La amena charla del escritor peruano y su colega colombiano, Héctor Abad, cerró el importante encuentro de autores. Este ensayo es fruto de una juiciosa relectura de la monumental obra del eterno nominado al Nobel.

Héctor Abad Faciolince / Especial para El Espectador
30 de enero de 2010 - 09:00 p. m.

Mario Vargas Llosa, pese a algunos achaques recientes que le han impedido seguir siendo un trotador empedernido, es un setentón juvenil, de mente y de cuerpo. Si un signo claro de la vejez son la rigidez mental y el estancamiento de las ideas, Vargas Llosa no ha envejecido. Si el signo más claro de la frescura del pensamiento son, por el contrario, la curiosidad y la capacidad de poner en duda las propias creencias, con una mente abierta, entonces Vargas Llosa es un señor de 73 años que más parece un joven de 37.

No es un traidor a la causa, como lo ha visto la extrema izquierda, sino un hombre fiel —por encima de todo— a unas cuantas convicciones: la de la libertad del individuo, la del rechazo a la coerción por parte del Estado, la de la crítica feroz a las dictaduras, sean éstas de izquierda o de derecha. Políticamente nunca estuvo con Cortázar, para quien no eran lo mismo los crímenes de la izquierda que los de la derecha, ni con Neruda, que escribió odas a Stalin, ni con Borges, quien estuvo dispuesto a recibir honores de Pinochet. Su maestro en asuntos políticos ha sido más bien Karl Popper, con su defensa de la sociedad abierta, y en general los pensadores liberales de escuela inglesa, como Isaiah Berlin o John Stuart Mill.

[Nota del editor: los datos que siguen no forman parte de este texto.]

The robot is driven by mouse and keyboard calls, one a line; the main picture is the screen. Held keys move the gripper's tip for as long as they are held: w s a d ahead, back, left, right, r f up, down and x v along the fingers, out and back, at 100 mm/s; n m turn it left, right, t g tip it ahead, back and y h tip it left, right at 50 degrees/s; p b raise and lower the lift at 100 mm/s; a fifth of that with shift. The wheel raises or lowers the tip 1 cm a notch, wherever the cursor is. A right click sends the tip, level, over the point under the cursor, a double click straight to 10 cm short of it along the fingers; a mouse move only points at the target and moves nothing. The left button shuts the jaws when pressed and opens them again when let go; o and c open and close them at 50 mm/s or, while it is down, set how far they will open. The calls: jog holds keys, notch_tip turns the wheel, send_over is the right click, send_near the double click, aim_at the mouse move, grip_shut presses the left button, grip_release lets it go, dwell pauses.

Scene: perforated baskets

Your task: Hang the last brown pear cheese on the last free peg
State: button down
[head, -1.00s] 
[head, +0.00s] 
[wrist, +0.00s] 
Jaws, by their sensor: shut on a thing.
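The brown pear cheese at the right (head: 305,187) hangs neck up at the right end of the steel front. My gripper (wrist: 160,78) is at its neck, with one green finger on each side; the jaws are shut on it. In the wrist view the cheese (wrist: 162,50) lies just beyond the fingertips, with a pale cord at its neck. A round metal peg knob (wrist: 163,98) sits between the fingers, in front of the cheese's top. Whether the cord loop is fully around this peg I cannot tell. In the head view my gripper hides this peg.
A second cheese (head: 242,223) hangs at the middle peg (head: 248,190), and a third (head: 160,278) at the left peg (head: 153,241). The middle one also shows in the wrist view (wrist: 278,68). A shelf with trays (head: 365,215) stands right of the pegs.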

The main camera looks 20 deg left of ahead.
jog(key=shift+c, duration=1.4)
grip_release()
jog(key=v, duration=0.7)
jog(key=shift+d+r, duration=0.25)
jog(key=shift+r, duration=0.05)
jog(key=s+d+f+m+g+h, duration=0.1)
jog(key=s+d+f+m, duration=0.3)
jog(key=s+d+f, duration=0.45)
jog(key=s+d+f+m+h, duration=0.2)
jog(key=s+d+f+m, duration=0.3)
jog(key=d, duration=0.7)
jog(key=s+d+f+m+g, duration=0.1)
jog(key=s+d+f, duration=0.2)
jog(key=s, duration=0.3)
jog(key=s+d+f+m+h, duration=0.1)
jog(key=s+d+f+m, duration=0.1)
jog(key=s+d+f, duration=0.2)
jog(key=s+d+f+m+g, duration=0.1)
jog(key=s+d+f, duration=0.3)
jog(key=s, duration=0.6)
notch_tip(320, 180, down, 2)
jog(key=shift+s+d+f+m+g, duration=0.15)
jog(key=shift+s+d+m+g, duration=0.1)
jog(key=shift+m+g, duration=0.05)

Sabemos que su “primer amor” literario fue teatral y casi prematuro, pues escribió y llevó a las tablas una obra dramática en 1952, cuando tenía apenas 16 años. No podemos saber cómo serán sus amores postreros, que esperamos sean muchos. Si nos atenemos a lo ambicioso de la novela que escribe actualmente y cuyo título provisional es El sueño del celta (la cual ocurre en el Congo y también en el Putumayo, en la frontera entre Colombia y Perú), se puede conjeturar que seguirá buscando lo imposible, lo que ningún escritor ha conseguido nunca, pero aquello que él y unos pocos más han estado a punto de lograr varias veces: la novela total. De lo que sí podemos estar absolutamente seguros es de que seguirá escribiendo siempre, o al menos hasta el día en que su inteligencia conserve la agudeza, la creatividad y la curiosidad que lo han caracterizado durante más de medio siglo de incesante actividad intelectual.

Con una laboriosidad asombrosa (el editor Carlos Barral lo definía ya en 1967 como “une bête à ècrire”) y con una independencia ética que jamás ha sucumbido a los chantajes morales ni a las acusaciones infames de sus innumerables contradictores, Vargas Llosa es, para todos aquellos que hemos apostado la vida a la pasión por las letras, un ejemplo permanente de actividad y un desafío constante contra la pereza o el conformismo mental, tanto en el campo político como en el literario.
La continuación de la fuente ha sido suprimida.